Louisa Siefert, Rayons perdus, Inquiétude (1869)
Kirill Petrenko investit sur son avenir proche : dans un peu plus d’un an il prendra les rênes des Berliner Philharmoniker et sans doute la première saison est-elle déjà bouclée. On le voit rôder des programmes en Israël, à Bregenz avec son ancien orchestre du Vorarlberg, l’an prochain à Rome et à Turin, avec Santa Cecilia et l’Orchestra Sinfonica Nazionale della RAI, deux orchestres qui lui sont assez familiers. La Septième symphonie de Mahler avait été au programme de l’Orchestre Symphonique du Vorarlberg cet automne, la voilà reprogrammée avec son orchestre actuel, le Bayerisches Staatsorchester, l’orchestre de fosse du Bayerische Staatsoper.
Inutile de revenir sur les qualités de Kirill Petrenko à la tête d’un orchestre : précision du geste, clarté du rendu, transparence des sons et surtout une partition fouillée jusqu’à l’impossible. Kirill Petrenko est non seulement un analyste pointilleux des partitions, mais encore un technicien hors pair, un mécanicien des sons qu’il obtient où triomphent l’ineffable et le presque rien. Avec Yuja Wang et les Berlinois, il a démontré une respiration technique unique dans le concerto pour piano de Prokofiev déchaînant des applaudissements spontanés d’un des publics les plus avertis du monde à la fin du premier mouvement, rompant le rite qui veut qu’on n’applaudisse pas entre les mouvements.

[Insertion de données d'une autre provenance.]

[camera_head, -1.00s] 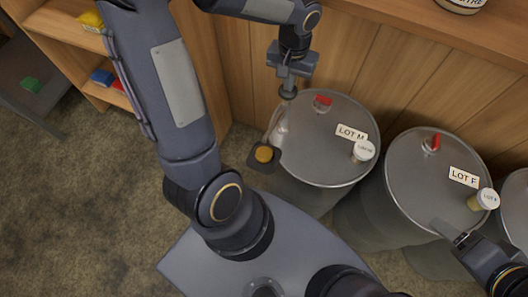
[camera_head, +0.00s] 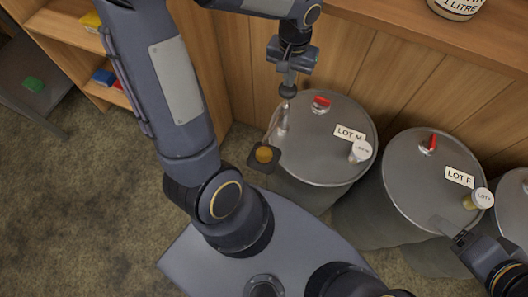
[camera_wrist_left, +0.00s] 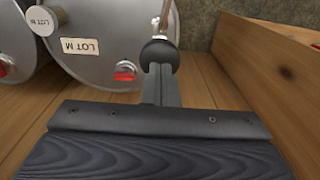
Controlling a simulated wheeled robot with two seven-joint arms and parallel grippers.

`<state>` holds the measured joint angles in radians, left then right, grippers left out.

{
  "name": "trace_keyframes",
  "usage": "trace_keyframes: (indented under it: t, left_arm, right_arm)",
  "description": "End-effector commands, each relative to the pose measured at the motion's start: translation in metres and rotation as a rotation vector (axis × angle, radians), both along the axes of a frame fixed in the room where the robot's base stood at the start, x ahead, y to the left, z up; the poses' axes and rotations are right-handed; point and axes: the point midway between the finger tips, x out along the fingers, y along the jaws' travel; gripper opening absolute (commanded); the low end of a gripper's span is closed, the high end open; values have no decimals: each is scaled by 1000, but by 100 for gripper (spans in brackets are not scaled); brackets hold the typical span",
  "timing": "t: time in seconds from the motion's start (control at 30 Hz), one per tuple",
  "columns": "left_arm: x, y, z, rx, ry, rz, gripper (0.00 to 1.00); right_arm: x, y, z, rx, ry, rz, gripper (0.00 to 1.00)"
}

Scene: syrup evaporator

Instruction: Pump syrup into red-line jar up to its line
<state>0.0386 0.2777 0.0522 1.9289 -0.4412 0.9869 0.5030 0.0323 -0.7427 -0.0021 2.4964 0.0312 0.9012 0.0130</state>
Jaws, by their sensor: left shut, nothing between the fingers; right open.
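The pump's dark round knob (camera_head: 288,91) stands above the left rim of the LOT M drum (camera_head: 325,150). Its pale metal body (camera_head: 283,118) is below. My left gripper (camera_head: 287,79) is shut and empty, pointing down, with its tips at the knob; I cannot tell whether they touch. In the left wrist view the knob (camera_wrist_left: 159,53) is right at the fingertips. A small round container with amber contents (camera_head: 264,154) sits on a dark square holder beside the drum; no red line can be made out. My right gripper (camera_head: 450,232) is open and empty near the LOT F drum.
The LOT F drum (camera_head: 425,185) stands to the right, with another drum (camera_head: 514,205) at the edge. White-capped sample bottles (camera_head: 361,151) sit by the labels. A wooden wall and ledge run behind. A shelf with coloured blocks (camera_head: 102,76) is at left.

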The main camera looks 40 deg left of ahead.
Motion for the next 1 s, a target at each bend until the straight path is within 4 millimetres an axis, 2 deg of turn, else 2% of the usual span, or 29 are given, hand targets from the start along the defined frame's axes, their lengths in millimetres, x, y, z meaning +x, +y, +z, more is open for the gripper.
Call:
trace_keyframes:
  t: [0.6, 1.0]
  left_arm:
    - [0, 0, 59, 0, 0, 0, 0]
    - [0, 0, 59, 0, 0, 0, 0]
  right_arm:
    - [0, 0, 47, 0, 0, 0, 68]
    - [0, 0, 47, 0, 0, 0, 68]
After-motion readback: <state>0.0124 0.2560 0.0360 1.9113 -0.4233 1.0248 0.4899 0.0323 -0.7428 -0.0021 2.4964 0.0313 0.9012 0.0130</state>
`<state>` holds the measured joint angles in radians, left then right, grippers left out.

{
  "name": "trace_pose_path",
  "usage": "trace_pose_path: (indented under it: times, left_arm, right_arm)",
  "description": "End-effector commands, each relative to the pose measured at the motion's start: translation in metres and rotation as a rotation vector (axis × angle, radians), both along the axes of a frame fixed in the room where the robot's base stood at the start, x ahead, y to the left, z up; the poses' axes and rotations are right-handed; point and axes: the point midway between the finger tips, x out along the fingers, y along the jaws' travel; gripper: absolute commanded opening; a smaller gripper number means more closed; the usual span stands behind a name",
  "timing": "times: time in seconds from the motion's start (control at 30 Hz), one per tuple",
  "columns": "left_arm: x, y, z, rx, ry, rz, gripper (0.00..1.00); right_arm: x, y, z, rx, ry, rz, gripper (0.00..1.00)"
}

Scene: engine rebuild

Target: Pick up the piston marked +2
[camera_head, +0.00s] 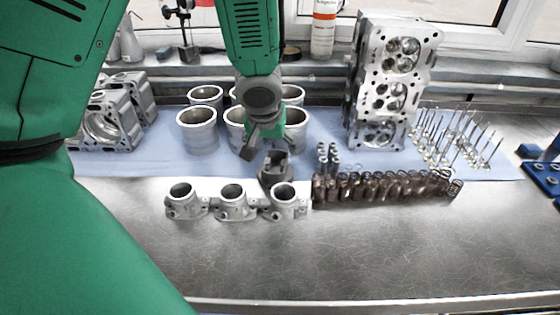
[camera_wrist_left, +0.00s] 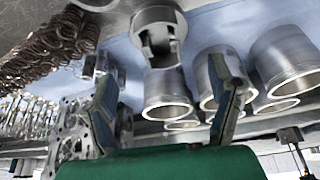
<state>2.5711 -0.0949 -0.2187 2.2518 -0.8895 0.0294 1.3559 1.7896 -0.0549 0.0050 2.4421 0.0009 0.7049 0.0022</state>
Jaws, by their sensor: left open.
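A dark grey piston-like part (camera_head: 275,168) stands on the bench in the head view, between the cylinder sleeves and the front row of silver housings. It also shows in the left wrist view (camera_wrist_left: 157,42), top centre, with a round hole in its side. No +2 mark is readable on it. My left gripper (camera_head: 262,143) is open and empty, its fingers pointing down just behind and above this part. In the left wrist view my left gripper (camera_wrist_left: 163,85) has its fingers wide apart, with the part seen beyond and between them. My right gripper is in neither view.
Several metal cylinder sleeves (camera_head: 198,131) stand close behind the part. Three silver housings (camera_head: 232,203) stand in front. Dark coil springs (camera_head: 385,187) form a row on the right, with a cylinder head (camera_head: 390,85) behind. The front of the metal bench (camera_head: 350,255) is clear.

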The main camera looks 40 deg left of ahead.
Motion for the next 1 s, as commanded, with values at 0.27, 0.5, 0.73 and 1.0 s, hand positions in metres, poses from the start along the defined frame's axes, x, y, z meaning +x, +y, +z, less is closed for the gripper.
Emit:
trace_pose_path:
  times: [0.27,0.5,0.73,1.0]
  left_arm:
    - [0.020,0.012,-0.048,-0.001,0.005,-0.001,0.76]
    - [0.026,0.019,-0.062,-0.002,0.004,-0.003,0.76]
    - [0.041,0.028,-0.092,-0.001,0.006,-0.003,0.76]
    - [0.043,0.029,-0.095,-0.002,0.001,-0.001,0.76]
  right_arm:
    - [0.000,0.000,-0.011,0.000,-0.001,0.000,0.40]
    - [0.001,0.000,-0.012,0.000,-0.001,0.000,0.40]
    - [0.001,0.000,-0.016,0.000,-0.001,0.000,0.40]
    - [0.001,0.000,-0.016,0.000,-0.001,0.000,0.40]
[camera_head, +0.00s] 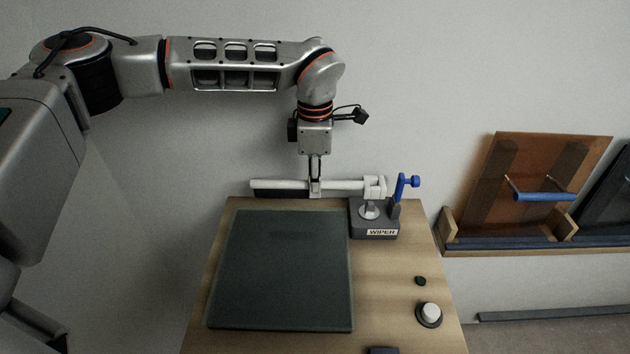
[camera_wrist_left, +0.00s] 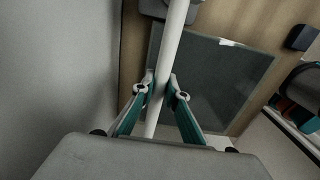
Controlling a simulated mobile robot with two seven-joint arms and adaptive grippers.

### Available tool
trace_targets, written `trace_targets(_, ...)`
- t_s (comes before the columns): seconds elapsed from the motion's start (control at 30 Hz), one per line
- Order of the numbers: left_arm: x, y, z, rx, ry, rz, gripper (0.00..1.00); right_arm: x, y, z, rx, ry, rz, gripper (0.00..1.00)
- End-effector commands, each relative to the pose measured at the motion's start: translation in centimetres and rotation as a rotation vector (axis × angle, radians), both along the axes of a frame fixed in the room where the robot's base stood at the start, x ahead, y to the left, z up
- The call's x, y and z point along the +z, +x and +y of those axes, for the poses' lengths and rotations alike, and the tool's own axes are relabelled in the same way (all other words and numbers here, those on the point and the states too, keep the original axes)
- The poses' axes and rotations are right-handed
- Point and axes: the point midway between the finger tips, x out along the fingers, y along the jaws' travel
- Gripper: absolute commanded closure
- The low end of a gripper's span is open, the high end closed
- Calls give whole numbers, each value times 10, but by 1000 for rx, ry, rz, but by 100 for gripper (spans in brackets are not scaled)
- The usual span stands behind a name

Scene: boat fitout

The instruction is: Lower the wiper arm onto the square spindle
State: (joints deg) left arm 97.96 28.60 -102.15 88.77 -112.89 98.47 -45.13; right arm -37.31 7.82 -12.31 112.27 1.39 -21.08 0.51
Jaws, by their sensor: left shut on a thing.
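The white wiper arm (camera_head: 283,185) lies level across the back of the wooden bench, its thicker head (camera_head: 375,187) at the right end. My left gripper (camera_head: 315,186) points down and is shut on the bar near its middle. In the left wrist view the wiper arm (camera_wrist_left: 171,50) runs between the two fingertips of my left gripper (camera_wrist_left: 161,92). The grey base marked WIPER (camera_head: 374,231) carries a pale round part (camera_head: 369,212) just below the head. I cannot make out the square spindle or whether the head touches it. My right gripper is out of view.
A blue-handled lever (camera_head: 401,187) stands on the base, close right of the head. A dark glass panel (camera_head: 280,270) covers much of the bench (camera_head: 400,325). A white button (camera_head: 430,312) sits front right. A rack (camera_head: 455,237) with panels stands further right.

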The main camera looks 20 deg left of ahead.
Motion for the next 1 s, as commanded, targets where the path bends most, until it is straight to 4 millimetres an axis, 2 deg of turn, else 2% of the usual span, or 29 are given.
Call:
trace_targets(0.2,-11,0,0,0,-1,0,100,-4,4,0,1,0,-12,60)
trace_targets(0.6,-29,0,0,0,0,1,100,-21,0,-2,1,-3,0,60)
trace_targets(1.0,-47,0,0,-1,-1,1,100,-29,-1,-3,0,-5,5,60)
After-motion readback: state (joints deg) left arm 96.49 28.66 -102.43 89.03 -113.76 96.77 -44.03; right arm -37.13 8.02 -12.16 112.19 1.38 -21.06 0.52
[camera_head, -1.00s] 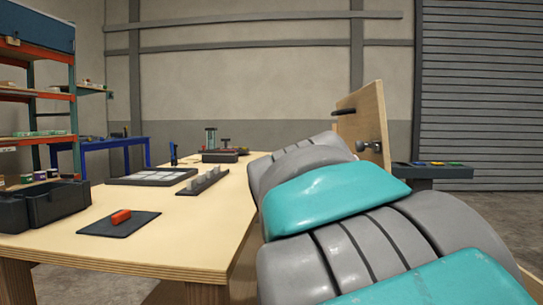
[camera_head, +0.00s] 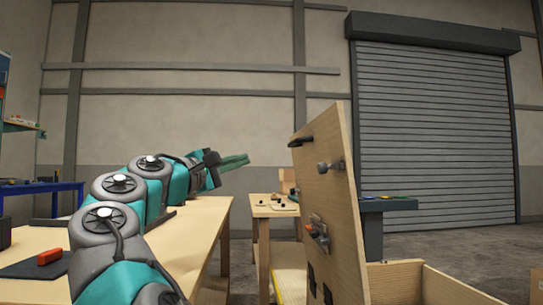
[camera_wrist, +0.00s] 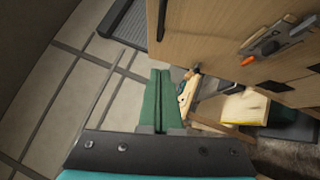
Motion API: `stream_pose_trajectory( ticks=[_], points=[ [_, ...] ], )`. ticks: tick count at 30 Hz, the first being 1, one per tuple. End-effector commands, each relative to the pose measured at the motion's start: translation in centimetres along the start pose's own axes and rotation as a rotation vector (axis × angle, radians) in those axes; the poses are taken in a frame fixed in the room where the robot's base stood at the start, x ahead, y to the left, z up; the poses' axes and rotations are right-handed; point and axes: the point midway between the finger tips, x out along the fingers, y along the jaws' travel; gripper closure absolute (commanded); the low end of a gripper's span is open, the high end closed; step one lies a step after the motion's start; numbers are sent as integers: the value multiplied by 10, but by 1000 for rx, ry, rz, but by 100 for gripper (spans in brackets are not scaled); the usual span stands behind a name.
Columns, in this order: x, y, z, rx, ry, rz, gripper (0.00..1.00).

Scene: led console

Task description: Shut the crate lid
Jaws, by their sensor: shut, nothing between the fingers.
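The crate lid (camera_head: 333,205) is a wooden panel standing open, near upright and slightly tilted, at the right in the head view. It carries a dark handle at its top edge, a knob and a metal latch (camera_head: 318,232). The lid's wooden face (camera_wrist: 215,30) fills the upper right of the wrist view. The open crate (camera_head: 440,284) shows only its rim at the bottom right; its inside is mostly hidden. My gripper (camera_head: 247,159) is left of the lid, apart from it, with nothing held. In the wrist view its green fingers (camera_wrist: 160,80) are together.
A wooden table (camera_head: 205,222) with a dark mat and an orange block (camera_head: 50,257) stands at the left, under my arm. A smaller table (camera_head: 275,208) with small items stands behind the lid. Open floor lies to the right, before the shutter door (camera_head: 435,140).

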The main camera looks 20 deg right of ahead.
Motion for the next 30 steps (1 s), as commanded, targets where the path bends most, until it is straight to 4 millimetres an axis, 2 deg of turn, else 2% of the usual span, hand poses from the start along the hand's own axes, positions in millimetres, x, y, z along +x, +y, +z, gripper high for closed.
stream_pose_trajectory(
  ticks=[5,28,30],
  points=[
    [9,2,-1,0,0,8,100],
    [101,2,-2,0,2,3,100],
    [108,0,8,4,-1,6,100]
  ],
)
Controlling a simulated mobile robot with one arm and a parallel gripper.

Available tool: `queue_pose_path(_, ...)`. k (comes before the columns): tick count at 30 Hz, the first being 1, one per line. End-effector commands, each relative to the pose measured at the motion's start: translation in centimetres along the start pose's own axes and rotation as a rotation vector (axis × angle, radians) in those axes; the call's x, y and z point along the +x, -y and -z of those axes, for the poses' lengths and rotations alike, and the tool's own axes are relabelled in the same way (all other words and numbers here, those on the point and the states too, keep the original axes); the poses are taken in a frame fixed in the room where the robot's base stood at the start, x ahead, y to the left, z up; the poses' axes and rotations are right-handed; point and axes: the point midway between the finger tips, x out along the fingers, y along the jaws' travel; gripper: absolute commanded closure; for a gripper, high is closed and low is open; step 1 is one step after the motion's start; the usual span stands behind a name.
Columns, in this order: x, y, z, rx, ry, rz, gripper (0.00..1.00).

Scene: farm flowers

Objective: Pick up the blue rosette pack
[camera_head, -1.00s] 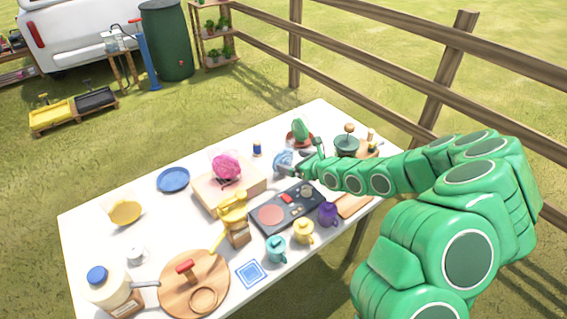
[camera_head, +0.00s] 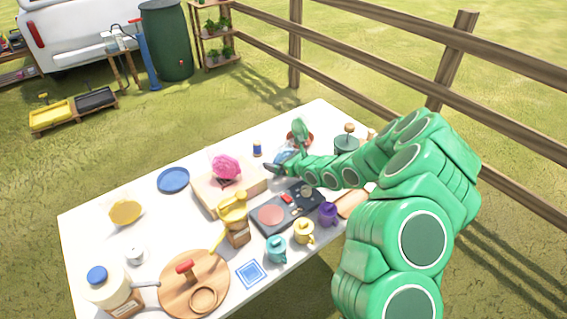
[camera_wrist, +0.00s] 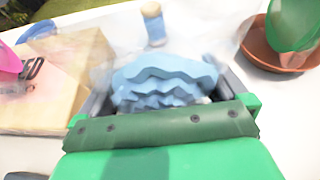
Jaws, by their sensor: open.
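The blue rosette pack (camera_wrist: 165,80) is a ruffled light-blue rosette in a clear wrapper. It fills the middle of the wrist view, between the two fingers of my gripper (camera_wrist: 163,95). In the head view the pack (camera_head: 284,156) is mostly hidden behind my gripper (camera_head: 287,160), which is over the far right part of the table with its fingers spread. My gripper is open, with one finger on each side of the rosette. I cannot tell whether either finger touches the wrapper.
A box (camera_wrist: 50,85) with a pink item (camera_wrist: 8,62) on it stands close on the left. A terracotta saucer (camera_wrist: 262,50) with a green object (camera_wrist: 293,22) is close on the right. Mugs and a dark panel (camera_head: 262,225) lie nearer the front.

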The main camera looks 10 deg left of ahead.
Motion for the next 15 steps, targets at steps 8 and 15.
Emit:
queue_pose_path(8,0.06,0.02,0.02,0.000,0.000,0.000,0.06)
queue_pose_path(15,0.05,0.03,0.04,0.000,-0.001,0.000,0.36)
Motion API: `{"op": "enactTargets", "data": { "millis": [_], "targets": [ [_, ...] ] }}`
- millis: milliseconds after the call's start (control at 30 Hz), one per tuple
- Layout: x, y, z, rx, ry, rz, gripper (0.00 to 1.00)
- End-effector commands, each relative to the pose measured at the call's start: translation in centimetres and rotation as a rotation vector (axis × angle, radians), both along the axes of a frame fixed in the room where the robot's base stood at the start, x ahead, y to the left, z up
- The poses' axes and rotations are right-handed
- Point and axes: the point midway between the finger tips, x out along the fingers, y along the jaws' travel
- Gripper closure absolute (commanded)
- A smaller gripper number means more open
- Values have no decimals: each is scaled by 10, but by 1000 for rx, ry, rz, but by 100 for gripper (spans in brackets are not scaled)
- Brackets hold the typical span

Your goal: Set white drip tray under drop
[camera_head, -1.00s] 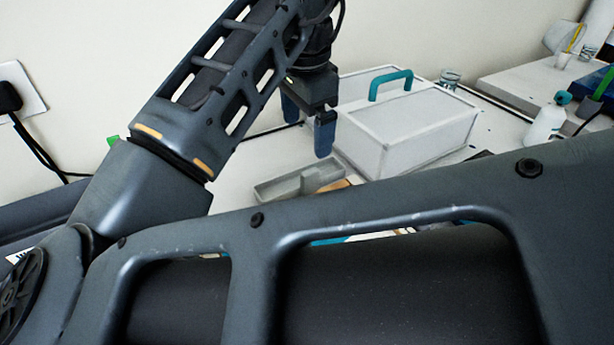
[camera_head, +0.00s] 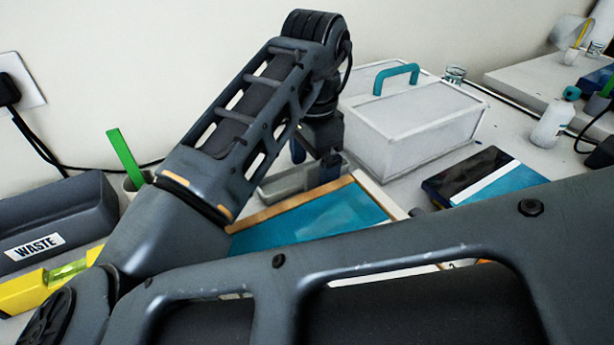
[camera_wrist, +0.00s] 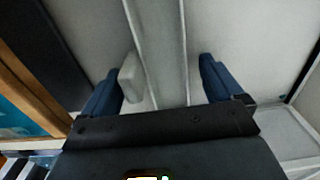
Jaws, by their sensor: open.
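A pale grey-white tray (camera_head: 276,187), which I take for the drip tray, lies on the bench behind the wood-framed teal panel. My arm and gripper hide part of it. My gripper (camera_head: 314,162) points down over the tray, open. In the wrist view the fingers of my gripper (camera_wrist: 160,80) stand wide apart, with a long pale ridge of the tray (camera_wrist: 160,50) running between them. A small pale block (camera_wrist: 130,78) shows close beside the left finger. Nothing is held. I cannot tell whether the fingers touch the tray. No drop is visible.
The teal panel (camera_head: 310,222) with its wooden frame lies just in front. A white box (camera_head: 420,125) with a teal handle stands right behind my gripper. A dark-and-teal slab (camera_head: 480,175) lies to the right. A waste bin (camera_head: 55,225) and yellow level (camera_head: 60,275) sit left.

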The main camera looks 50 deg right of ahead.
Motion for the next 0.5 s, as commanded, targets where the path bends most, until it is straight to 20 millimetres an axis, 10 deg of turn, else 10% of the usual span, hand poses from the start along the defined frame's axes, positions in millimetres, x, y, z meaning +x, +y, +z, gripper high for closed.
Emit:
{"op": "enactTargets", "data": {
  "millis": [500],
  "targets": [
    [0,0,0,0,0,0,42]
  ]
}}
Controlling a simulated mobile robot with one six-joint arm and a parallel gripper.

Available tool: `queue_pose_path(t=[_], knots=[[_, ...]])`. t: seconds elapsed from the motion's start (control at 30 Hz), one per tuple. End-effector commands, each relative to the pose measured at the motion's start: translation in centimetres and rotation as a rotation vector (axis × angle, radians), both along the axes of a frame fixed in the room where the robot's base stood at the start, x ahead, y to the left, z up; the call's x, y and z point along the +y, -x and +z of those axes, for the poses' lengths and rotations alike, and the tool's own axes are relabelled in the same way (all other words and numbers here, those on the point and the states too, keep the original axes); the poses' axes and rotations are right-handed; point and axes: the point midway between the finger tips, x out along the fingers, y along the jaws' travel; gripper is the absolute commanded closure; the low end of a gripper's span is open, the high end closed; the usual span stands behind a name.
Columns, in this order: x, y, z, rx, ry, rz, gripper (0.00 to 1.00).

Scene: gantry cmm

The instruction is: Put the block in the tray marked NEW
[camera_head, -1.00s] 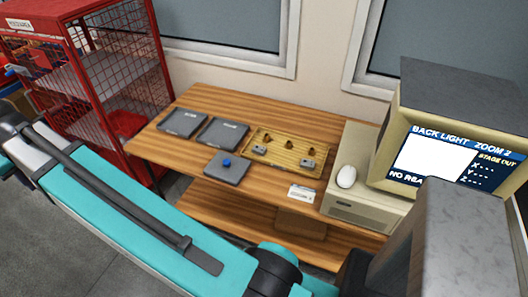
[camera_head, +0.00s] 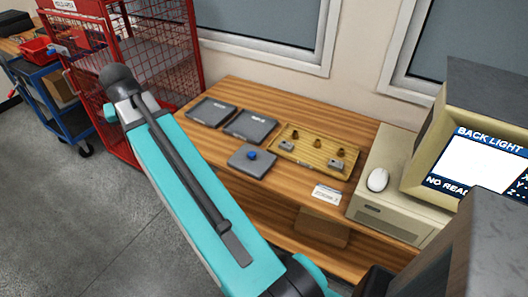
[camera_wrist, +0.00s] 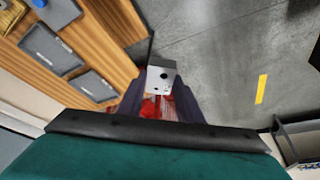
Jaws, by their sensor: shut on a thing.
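My gripper (camera_wrist: 158,95) shows in the wrist view with its two dark fingers shut on a small grey metal block (camera_wrist: 161,77). The block has dark round holes and is held clear, with the floor behind it. Two flat dark grey trays lie side by side on the wooden table: the left tray (camera_head: 211,112) and the right tray (camera_head: 250,126). Both bear small pale labels too small to read for sure. Two trays also show at the left of the wrist view, apart from the block. My gripper is not visible in the head view.
A yellow fixture board (camera_head: 283,159) holds small grey and brass pieces. A red mesh cage (camera_head: 150,60) is beside the table.

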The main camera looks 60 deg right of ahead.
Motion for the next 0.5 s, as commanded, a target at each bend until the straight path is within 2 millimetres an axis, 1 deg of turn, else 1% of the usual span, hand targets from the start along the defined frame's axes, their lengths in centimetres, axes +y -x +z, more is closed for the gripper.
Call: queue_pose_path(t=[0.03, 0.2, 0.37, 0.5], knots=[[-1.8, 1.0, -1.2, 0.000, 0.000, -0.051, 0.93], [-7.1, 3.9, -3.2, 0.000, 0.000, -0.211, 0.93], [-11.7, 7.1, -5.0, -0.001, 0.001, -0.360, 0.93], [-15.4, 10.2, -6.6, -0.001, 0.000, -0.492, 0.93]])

Une symphonie difficile à classer
Il en va autrement dans cette Septième, un monument en cinq mouvements, une des symphonies les plus impressionnantes et les plus cryptiques de Mahler, faite de tout et son contraire, de gravité, de tension, d’amertume et de grotesque, mais aussi d’espoir, de joie dans un paysage contrasté qui reste un point d’interrogation qui ouvre à des points de vue interprétatifs très différents. Par référence à son surnom « Chant de la nuit », parce qu’elle s’organise entre deux nocturnes (Nachtmusik I et Nachtmusik II) composés en premier, c’est effectivement à une nuit interprétative qu’il nous convie, commençant en mode mineur (si mineur)et finissant en mode majeur (ut majeur) presque triomphal.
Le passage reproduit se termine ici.